# Task to carry out:
With the images removed, repeat the data below exactly.

# Records for this exercise:
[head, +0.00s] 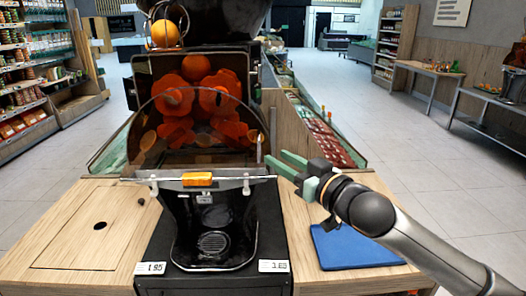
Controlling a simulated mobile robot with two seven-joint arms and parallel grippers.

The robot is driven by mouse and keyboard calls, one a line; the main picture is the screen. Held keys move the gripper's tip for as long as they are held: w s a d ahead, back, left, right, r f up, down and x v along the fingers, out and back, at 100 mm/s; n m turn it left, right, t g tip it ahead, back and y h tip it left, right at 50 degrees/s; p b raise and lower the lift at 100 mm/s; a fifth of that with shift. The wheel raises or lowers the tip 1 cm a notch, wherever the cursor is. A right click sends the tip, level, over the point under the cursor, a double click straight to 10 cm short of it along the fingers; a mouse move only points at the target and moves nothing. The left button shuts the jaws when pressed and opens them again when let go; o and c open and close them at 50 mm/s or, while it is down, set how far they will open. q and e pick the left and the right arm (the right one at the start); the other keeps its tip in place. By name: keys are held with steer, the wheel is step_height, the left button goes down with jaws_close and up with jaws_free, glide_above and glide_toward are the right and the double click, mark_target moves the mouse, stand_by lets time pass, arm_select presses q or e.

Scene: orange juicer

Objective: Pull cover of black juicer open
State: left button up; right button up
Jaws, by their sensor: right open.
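The black juicer (280,272) stands in the middle of the wooden counter, with orange rollers (192,98) inside. Its clear, smoky cover (150,140) has a curved top edge and stands in front of the rollers. A pale bar (230,182) with an orange piece (198,179) runs along the cover's bottom. I cannot tell for sure whether the cover is fully closed. My right gripper (276,157), with green fingers, is open and empty at the cover's right side, pointing left. I cannot tell whether a fingertip touches the cover. My left gripper is not in view.
A blue mat (352,247) lies on the counter's right part, under my right arm. An orange (164,33) sits at the juicer's top. Price tags (150,268) lie at its front.

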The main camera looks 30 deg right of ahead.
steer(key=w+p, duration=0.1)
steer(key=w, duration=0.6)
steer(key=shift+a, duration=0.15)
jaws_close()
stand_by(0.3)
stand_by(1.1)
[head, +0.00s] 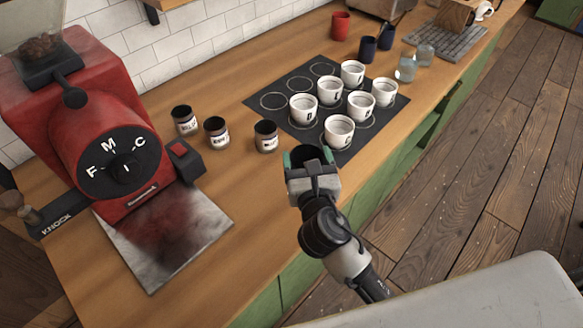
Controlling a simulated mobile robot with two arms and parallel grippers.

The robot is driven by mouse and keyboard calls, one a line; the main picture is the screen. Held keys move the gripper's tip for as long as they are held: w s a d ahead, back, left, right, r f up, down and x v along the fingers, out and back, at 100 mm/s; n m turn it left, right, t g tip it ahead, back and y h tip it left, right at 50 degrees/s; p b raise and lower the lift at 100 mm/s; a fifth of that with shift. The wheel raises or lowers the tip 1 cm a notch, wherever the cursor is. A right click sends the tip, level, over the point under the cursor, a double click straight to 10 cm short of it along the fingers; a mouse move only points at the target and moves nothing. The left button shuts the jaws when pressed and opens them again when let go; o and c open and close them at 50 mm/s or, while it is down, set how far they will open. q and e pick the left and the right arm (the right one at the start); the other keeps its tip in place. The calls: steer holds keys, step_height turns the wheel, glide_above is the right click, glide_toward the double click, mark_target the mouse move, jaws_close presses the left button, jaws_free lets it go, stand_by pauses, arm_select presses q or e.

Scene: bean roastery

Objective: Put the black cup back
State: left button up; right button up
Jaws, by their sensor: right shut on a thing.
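My right gripper (308,162) is low over the counter, at the front left corner of the black mat (384,125). It is shut on a dark thing, the black cup (307,154), which shows only in part between the green-tipped fingers; the gripper hides the rest. I cannot tell whether the cup touches the counter. The mat has printed rings. Several white cups stand on it, the nearest one (339,132) just right of my gripper. Several rings at the mat's back left are empty, one of them here (273,101). My left gripper is not in view.
Three dark labelled jars stand left of my gripper, the nearest one (266,137) close by. A red grinder (85,110) is at the left. A red cup (340,26), two dark blue cups (367,49) and glasses (406,68) stand behind the mat. The counter's front edge is close.

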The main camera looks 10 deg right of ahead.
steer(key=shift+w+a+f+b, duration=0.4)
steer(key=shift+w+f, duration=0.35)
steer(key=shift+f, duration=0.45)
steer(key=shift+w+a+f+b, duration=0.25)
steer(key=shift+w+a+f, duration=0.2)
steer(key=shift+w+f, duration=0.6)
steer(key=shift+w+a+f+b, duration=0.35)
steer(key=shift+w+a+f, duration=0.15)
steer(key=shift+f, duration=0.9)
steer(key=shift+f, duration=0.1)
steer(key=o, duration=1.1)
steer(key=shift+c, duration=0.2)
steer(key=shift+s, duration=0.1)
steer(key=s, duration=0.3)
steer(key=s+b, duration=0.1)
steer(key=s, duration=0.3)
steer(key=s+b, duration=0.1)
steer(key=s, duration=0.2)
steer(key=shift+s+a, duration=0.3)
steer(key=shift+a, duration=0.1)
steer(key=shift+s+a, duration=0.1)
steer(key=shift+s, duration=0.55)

# Complete answer:
[head, +0.00s] 
Controlling a simulated mobile robot with two seven-joint arms and parallel grippers.

The robot is driven by mouse and keyboard calls, one a line; the main picture is the screen. Held keys move the gripper's tip for as long as they are held: w s a d ahead, back, left, right, r f up, down and x v along the fingers, out and back, at 100 mm/s; n m turn it left, right, t g tip it ahead, back and y h tip it left, right at 50 degrees/s; p b raise and lower the lift at 100 mm/s; a fifth of that with shift. The wheel raises or lowers the tip 1 cm a notch, wherever the cursor is. A right click sends the tip, level, over the point under the cursor, a double click straight to 10 cm short of it along the fingers; a mouse move only points at the target and moves nothing. The left button shuts the jaws when pressed and opens them again when let go; o and c open and close them at 50 mm/s or, while it is down, set how far they will open. q and e pick the left and the right arm (the right one at the start); the other keeps its tip in place. By name: keys are held with steer, the wheel is step_height, the left button goes down with jaws_close and up with jaws_free, glide_above and glide_toward are the right and the double click, mark_target moves the mouse, stand_by lets time pass, arm_select presses q or e.

Scene: orange juicer

Objective: Pull cover of black juicer open
State: left button up; right button up
Jaws, by their sensor: right open.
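The black juicer (280,272) stands in the middle of the wooden counter, with orange rollers (192,98) inside. Its clear, smoky cover (150,140) has a curved top edge and stands in front of the rollers. A pale bar (230,182) with an orange piece (198,179) runs along the cover's bottom. I cannot tell for sure whether the cover is fully closed. My right gripper (276,157), with green fingers, is open and empty at the cover's right side, pointing left. I cannot tell whether a fingertip touches the cover. My left gripper is not in view.
A blue mat (352,247) lies on the counter's right part, under my right arm. An orange (164,33) sits at the juicer's top. Price tags (150,268) lie at its front.

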The main camera looks 30 deg right of ahead.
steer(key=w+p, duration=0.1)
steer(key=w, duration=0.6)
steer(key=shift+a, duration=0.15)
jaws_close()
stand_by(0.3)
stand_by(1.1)
[head, +0.00s] 
Controlling a simulated mobile robot with two arms and parallel grippers.

The robot is driven by mouse and keyboard calls, one a line; the main picture is the screen. Held keys move the gripper's tip for as long as they are held: w s a d ahead, back, left, right, r f up, down and x v along the fingers, out and back, at 100 mm/s; n m turn it left, right, t g tip it ahead, back and y h tip it left, right at 50 degrees/s; p b raise and lower the lift at 100 mm/s; a fifth of that with shift. The wheel raises or lowers the tip 1 cm a notch, wherever the cursor is. A right click sends the tip, level, over the point under the cursor, a double click straight to 10 cm short of it along the fingers; a mouse move only points at the target and moves nothing. The left button shuts the jaws when pressed and opens them again when let go; o and c open and close them at 50 mm/s or, while it is down, set how far they will open. q and e pick the left and the right arm (the right one at the start); the other keeps its tip in place. The calls: steer holds keys, step_height turns the wheel, glide_above is the right click, glide_toward the double click, mark_target the mouse move, jaws_close presses the left button, jaws_free lets it go, stand_by pauses, arm_select presses q or e.

Scene: bean roastery

Objective: Put the black cup back
State: left button up; right button up
Jaws, by their sensor: right shut on a thing.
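My right gripper (308,162) is low over the counter, at the front left corner of the black mat (384,125). It is shut on a dark thing, the black cup (307,154), which shows only in part between the green-tipped fingers; the gripper hides the rest. I cannot tell whether the cup touches the counter. The mat has printed rings. Several white cups stand on it, the nearest one (339,132) just right of my gripper. Several rings at the mat's back left are empty, one of them here (273,101). My left gripper is not in view.
Three dark labelled jars stand left of my gripper, the nearest one (266,137) close by. A red grinder (85,110) is at the left. A red cup (340,26), two dark blue cups (367,49) and glasses (406,68) stand behind the mat. The counter's front edge is close.

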The main camera looks 10 deg right of ahead.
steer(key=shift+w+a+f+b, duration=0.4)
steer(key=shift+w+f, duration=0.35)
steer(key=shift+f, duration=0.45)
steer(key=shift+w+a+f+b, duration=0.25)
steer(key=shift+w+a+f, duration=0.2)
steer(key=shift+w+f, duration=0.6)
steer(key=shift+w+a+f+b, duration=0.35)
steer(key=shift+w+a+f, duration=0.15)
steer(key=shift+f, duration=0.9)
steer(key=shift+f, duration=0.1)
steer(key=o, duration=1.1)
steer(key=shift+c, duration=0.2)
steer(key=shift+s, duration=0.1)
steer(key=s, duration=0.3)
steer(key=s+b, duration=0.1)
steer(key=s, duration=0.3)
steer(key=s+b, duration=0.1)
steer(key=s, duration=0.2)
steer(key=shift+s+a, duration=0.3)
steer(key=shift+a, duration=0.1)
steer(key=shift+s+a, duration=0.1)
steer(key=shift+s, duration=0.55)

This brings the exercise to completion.